Biden, who has established himself as congressional envoy, foreign policy troubleshooter and popular ambassador to the working class for Obama, is likely to be assigned to help navigate some of the administration's biggest challenges.
That could include tapping his congressional contacts to help avoid the looming "fiscal cliff," coordinating strategy for the U.S. withdrawal from Afghanistan and even working to keep Israel from blindsiding the United States with an attack on Iran's nuclear sites.
"It will be whatever is the highest and best use of him," said Ted Kaufman, Biden's longtime chief of staff before being appointed to serve out his term as Delaware's senator.
FOLLOWING FIRST-TERM MODEL
The formula for Biden's role in a second term may have already been laid out in the first. Obama turned to him early with assignments that fit the very reasons he was chosen as running mate - his 36-year Senate career, deep foreign policy experience and backslapping political persona.
Biden notably succeeded in avoiding the vice presidential curse of irrelevance and won the president's ear.
Once skeptical Obama aides came to regard him as a consummate team player - in stark contrast to the power-hoarding vice presidency of his predecessor, Dick Cheney, who served two terms under Republican George W. Bush.
That did not mean things always went smoothly for Biden.
He was tasked with overseeing $787 billion in stimulus funds, a program credited by economists with averting a deeper recession but which polls showed most Americans viewed as wasteful spending.
He was later called on to try to resolve disputes with Republicans, but was unable to broker compromise on deficits in 2011 - and may fare little better with a still-divided Congress.
Biden, former chairman of the Senate Foreign Relations Committee, also served as Obama's point man on Iraq, helping fulfill his promise to withdraw U.S. forces.
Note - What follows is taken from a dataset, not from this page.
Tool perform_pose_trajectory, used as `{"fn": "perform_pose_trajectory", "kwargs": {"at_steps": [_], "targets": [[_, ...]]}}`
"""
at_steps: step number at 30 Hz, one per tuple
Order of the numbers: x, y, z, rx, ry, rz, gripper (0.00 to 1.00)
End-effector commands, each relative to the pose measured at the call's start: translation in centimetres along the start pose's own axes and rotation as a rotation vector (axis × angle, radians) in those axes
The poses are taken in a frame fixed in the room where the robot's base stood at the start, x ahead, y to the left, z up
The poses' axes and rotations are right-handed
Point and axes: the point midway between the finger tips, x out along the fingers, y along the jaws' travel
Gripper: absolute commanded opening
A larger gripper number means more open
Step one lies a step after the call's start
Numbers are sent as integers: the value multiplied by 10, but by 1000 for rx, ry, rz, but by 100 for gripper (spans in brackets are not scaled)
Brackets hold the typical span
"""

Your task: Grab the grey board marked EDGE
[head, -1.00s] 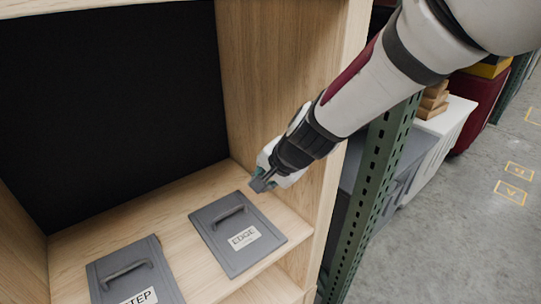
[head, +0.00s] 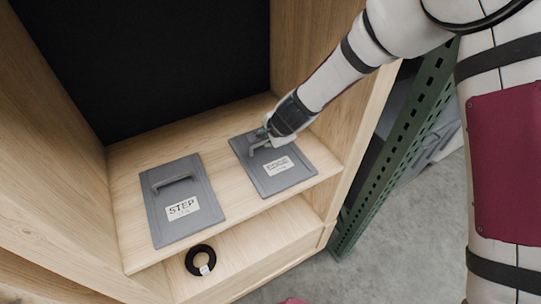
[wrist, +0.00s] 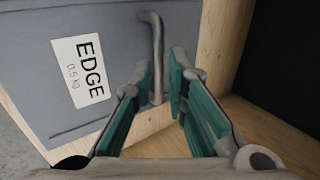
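The grey board marked EDGE (head: 286,183) lies flat on the right side of the wooden shelf, its white label facing up. In the wrist view the board (wrist: 28,62) fills the upper left. Its bent grey bar handle (wrist: 157,40) stands out from the board and reaches down between my fingers. My gripper (head: 264,133) is at the back end of the handle in the head view. In the wrist view my gripper (wrist: 160,76) is open, one teal-padded finger on each side of the handle's end, with a gap showing. Firm contact cannot be told.
A similar grey board marked STEP (head: 165,226) lies to the left on the same shelf (head: 228,214). A black ring (head: 190,264) with a tag is on the lower shelf. Wooden side walls and a dark back panel enclose the space. A green perforated post (head: 385,165) stands right.

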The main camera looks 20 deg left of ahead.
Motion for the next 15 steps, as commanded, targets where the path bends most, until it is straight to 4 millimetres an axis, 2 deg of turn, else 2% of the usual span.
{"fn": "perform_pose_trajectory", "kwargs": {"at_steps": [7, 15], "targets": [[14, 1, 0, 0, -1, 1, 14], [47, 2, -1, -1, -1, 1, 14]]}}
But he failed to secure a deal to maintain a modest troop presence there.
Obama also gave the go-ahead for the raid that killed Osama bin Laden despite Biden's warning that it was too risky.
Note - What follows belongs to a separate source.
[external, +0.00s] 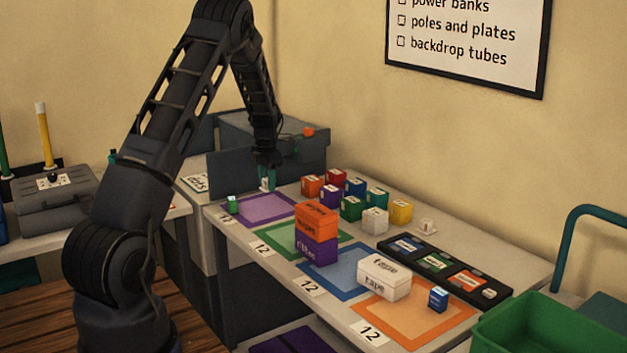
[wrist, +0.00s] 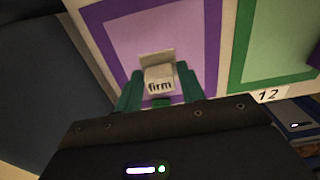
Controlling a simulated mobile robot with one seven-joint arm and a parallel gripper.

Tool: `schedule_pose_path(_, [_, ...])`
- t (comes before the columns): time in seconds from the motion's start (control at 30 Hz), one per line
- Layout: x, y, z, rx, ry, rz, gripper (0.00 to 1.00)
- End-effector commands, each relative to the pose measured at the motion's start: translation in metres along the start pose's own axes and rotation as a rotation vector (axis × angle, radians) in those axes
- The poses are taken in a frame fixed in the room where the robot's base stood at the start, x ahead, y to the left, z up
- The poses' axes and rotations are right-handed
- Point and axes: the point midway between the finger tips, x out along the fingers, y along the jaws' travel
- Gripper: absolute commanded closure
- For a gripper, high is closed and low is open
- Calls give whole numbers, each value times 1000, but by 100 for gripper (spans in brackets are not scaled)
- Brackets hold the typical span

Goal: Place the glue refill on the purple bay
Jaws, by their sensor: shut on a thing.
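A small white block labelled "firm" (wrist: 159,80), which I take to be the glue refill, is held between the teal fingers of my gripper (wrist: 160,92). In the external view my gripper (external: 267,180) points down at the back edge of the purple bay, shut on the pale block. The purple bay (external: 264,209) is a purple-bordered rectangle at the table's far left end. In the wrist view the purple bay (wrist: 212,30) lies beyond and below the block. I cannot tell whether the block touches the surface. The bay's middle looks bare.
A small green cube (external: 232,204) stands at the purple bay's left corner. An orange box (external: 316,218) sits on a purple box (external: 317,249) on the green bay. Several coloured cubes (external: 351,208) stand close to the right. A grey bin (external: 290,150) is behind my gripper.

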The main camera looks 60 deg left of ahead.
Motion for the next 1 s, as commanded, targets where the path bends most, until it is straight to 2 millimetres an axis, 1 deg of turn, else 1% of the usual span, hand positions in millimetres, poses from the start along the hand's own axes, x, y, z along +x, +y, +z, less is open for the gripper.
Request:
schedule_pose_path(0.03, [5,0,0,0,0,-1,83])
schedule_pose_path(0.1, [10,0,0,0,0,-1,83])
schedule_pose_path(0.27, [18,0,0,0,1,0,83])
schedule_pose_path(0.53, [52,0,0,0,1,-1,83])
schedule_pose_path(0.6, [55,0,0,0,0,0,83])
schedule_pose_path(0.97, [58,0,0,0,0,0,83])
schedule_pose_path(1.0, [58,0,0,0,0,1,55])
It was on the campaign trail, however, where Biden may have served Obama best, using his working-class roots to connect with voters in a way that his younger, less-effusive boss could not.
It was Biden who lifted Democrats' hopes with a forceful debate performance against Paul Ryan after Obama did poorly against Mitt Romney in their first encounter.
But Biden's irrepressible, off-the-cuff style has also gotten him in trouble. Last month, he told a rally that the middle class had been "buried the last four years," essentially Obama's time in office.
Biden also created a stir at the White House signing ceremony for Obama's healthcare bill in 2010, when the microphone caught him saying, "This is a big fucking deal."
He committed another lapse in May when he told a talk show he was "absolutely comfortable" with gay marriage, forcing Obama to move up his own plans to pronounce a changed position.
The White House insists the focus on Biden's unscripted moments is overdone and that Obama values his advice. But misstatements gave ammunition to the Romney campaign and fueled speculation right up to this summer's Democratic convention that he might be dumped from the ticket in favor of Hillary Clinton.
Now, the Washington guessing game will be whether Biden, like many vice presidents before him, will seek the only higher office. He made two runs for the White House. The first was the 1988 campaign, which he exited because of a plagiarism scandal, and the second was against Obama in 2008 when his bid drew little support
Biden has not ruled anything out. But he joked about his future on a visit to Florida late last month. Trying to convince a man of the benefits of healthcare reform, he said, "When your insurance rates go down, then you'll vote for me in 2016."
He fueled further speculation after casting his ballot on Tuesday. When asked if it would be the last time he would vote for himself, he said with a grin, "No, I don't think so."
Still, one Biden confidant sees any decision far off.
"I'm going to suggest after the election is over that he look into 2016. But there are five million questions," Kaufman told Reuters on Friday. "We don't talk about it. I was on a plane with him for three days, not a word."
Age would be a consideration. Biden would be just shy of 74 on Election Day 2016, which would make him the oldest president ever sworn into office if he won.
But some critics suggest Biden's rhetorical excess raises questions about his fitness for the job. "He doesn't really have the reputation as presidential material anymore," said John Petrocik, a political scientist at the University of Missouri at Columbia, who has studied the vice presidency.